Louise Whitelegg, the Isle of Man’s Christian Aid co-ordinator, has just returned from a self-funded trip to Burundi to meet her colleagues from the charity and get to know the people of this east African country.
Here, in the first of a series of articles, she reflects on her welcome to one of the world’s poorest countries.
As the grey skies and winter weather persist I found myself with a significant birthday on the horizon and cold bones.
Never being one to shy away from a challenge or to miss an opportunity, I decided to celebrate in style with a self-funded trip to visit my Christian Aid colleagues in one of the world’s poorest counties. Burundi is the focus country for this year’s Isle of Man Christian Aid Week appeal so what more of an invitation did I need?
Burundi is very small proportionally to the rest of Africa. It is located in the east and landlocked with Tanzania, the Democratic Republic of Congo and Rwanda.
I arrived after a long, convoluted journey, on my birthday, to a kind of heat from which there is no escape other than to kick off one’s shoes, slow your pace and go with the flow.
The airport I landed in, though to service the capital of the country, Bujurmbura, is more akin to something that you would find in an Agatha Christie African adventure.
I found myself left behind in the airport, with the gentleman who has been my companion on the flight, and a very old, frail lady, as the sparse number of my fellow travellers disappeared through bureaucracy.
The lady boarded the plane in Rwanda, with the assistance of the staff, but then was unceremoniously left in the airport as soon as their job was done.
It transpired that this lady, who was nearly blind, could not write or read and only spoke the local language of Kurundi, was a failed refugee being returned home by South Africa where she had escaped to as an economic refugee.

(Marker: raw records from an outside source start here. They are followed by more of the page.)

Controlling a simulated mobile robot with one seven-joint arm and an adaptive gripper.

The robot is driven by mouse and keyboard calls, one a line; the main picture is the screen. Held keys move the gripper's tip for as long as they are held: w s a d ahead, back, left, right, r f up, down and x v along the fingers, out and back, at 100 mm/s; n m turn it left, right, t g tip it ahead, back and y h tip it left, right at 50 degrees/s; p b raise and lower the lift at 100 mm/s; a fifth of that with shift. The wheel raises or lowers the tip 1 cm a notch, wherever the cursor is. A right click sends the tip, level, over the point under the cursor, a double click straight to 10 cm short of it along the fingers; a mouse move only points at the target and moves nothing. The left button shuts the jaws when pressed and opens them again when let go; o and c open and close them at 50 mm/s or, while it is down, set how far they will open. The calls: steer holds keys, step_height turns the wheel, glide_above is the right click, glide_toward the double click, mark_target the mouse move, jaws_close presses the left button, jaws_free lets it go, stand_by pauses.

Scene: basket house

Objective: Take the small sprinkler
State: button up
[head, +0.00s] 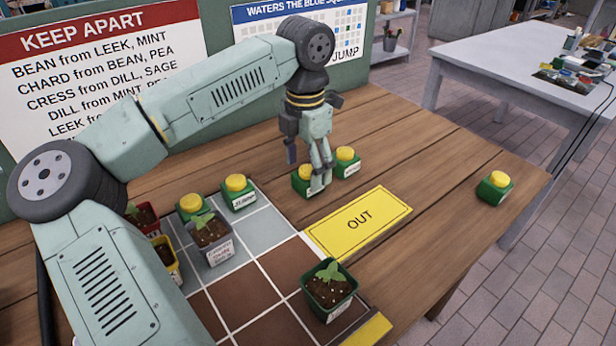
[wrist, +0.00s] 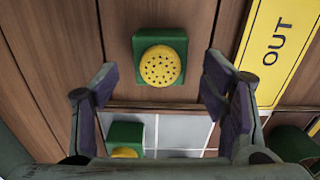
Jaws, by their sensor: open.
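Several look-alike sprinklers are green blocks with yellow domed tops. One sprinkler (head: 302,176) stands on the wooden table, partly covered by my gripper (head: 318,180). Another (head: 346,162) stands just right of it. One (head: 238,190) is on the grid, with another (head: 190,206) to its left. One more (head: 494,188) stands alone at the far right. Their labels are too small to read surely, so I cannot tell which is the small one. In the wrist view my open, empty gripper (wrist: 160,80) has a sprinkler (wrist: 160,64) between and slightly beyond its fingers.
A yellow OUT plate (head: 360,222) lies beside the grid (head: 243,292). On the grid are a grey seedling pot (head: 216,250) and a green one (head: 328,292). A red pot (head: 143,218) and a yellow pot (head: 172,262) are partly behind my arm. The table's right side is mostly clear.

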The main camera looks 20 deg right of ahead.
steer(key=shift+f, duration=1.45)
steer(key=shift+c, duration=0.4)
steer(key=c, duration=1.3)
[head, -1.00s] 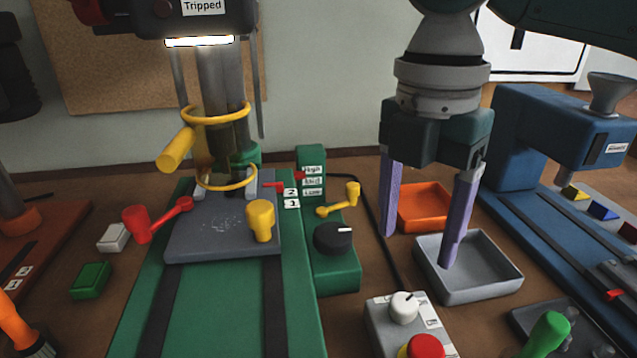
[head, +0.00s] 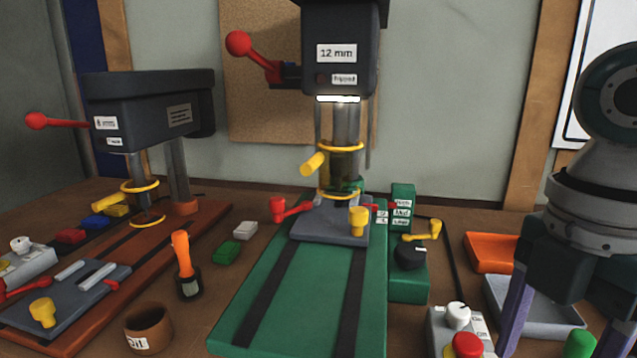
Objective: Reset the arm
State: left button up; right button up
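My right gripper (head: 562,330) is at the right edge of the head view. Its two purple fingers are spread apart, with nothing seen between them. It hangs in front of a grey tray (head: 530,318) and hides part of it. The fingertips are cut off by the bottom of the view. My left gripper is not in view.
A green drill press (head: 240,335) labelled 12 mm stands in the middle, with red and yellow handles. Another press (head: 150,100) is at left. A brown cup (head: 149,325), an orange-handled tool (head: 183,255), an orange tray (head: 485,252) and a control box (head: 440,330) lie around.

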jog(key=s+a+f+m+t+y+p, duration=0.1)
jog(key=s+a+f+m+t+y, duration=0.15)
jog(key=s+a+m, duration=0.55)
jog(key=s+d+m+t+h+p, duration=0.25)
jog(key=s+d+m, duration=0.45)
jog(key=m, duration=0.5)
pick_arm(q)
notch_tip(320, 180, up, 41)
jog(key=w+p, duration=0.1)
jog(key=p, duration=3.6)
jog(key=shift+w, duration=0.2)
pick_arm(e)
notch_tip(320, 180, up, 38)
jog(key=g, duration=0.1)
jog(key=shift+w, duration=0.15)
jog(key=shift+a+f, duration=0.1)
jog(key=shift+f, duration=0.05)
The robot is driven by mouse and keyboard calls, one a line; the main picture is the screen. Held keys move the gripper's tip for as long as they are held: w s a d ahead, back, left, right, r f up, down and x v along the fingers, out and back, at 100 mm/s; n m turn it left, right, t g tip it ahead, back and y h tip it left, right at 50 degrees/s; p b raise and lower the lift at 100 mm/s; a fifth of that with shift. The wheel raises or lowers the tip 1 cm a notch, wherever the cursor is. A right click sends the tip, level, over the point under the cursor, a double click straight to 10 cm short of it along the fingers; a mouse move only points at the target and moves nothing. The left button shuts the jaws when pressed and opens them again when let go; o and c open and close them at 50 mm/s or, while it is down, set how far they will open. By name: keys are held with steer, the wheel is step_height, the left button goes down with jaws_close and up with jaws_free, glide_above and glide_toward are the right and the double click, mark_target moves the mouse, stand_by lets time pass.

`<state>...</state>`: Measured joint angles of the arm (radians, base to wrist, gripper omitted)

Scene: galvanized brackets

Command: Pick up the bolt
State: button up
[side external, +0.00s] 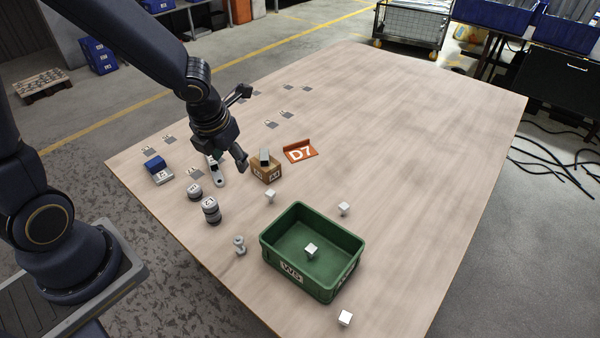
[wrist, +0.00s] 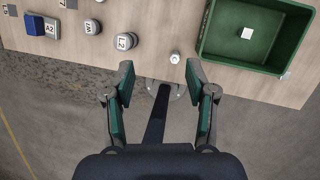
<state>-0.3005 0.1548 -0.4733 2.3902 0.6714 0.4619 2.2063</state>
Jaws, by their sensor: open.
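The bolt (side external: 239,245) is a small grey metal piece standing on the wooden table, just left of the green crate, in the side view. It also shows in the wrist view (wrist: 175,57), near the table edge and just beyond the fingertips, between their lines. My gripper (side external: 243,126) is open and empty in the air, well up and back from the bolt in the side view. Its two green-padded fingers are spread wide in the wrist view (wrist: 160,72). Nothing is between them.
The green crate (side external: 275,263) holds a white cube (side external: 311,250). Labelled cylinders (side external: 211,212) stand left of the bolt. A cardboard box (side external: 266,172), an orange D7 sign (side external: 300,152) and loose white cubes (side external: 344,208) stand nearby. The table's right half (side external: 430,150) is clear.

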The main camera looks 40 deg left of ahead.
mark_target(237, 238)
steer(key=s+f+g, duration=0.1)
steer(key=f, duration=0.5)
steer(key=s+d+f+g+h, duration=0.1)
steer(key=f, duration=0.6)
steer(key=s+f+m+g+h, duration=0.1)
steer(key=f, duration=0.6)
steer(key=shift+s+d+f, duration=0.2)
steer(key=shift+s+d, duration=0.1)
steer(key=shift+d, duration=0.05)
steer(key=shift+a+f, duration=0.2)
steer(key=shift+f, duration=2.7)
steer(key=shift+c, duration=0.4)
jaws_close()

To further complicate the situation the papers she had were in English and no one in the airport could read the documents to translate sufficiently to complete the entry documents. Goodness only knows what my Christian Aid colleagues thought of my delayed exit through the airport. Welcome to Burundi!
Here are some comparisons with the Isle of Man.
Both are small communities where everyone knows everyone. Both are nationalistic and proud, Christian, have their own language, a strong agriculture background and are looking at how to bring ’fresh’ money in to the economy.
Both are beautiful places and have no speed limit!
Here are some tips on how to drive in Burundi.
In fact, the speed limit is optional and controlled by pot holes. They generally drive on the right but the centre of the road is fine.
Signalling with your left-hand indicator keeps you safe and lets the other driver know that you are coming through regardless.
Night time is even more fun because main beams come in to play. You get to indicate as well as flash your main beams at every opportunity. Additional fun can be gained from waiting until someone is about to pass and then flash your lights.
Pot holes - which is a kind description that includes streams running through roads and no roads - are a government ploy to slow the traffic. Just to make things more interesting there are then speed bumps that are the same colour as the road.
So you drive like a maniac on the flat bits of road that you find then brake sharply to a stop when you meet a pot/speed bump hole.
You have to sit in the car like you are riding a wild horse and hold on with both hands. Pay attention to the road and your driver otherwise the bumps catch you unaware and you end up in your colleague’s lap.
Travel tablets are essential, along with a very strong bra!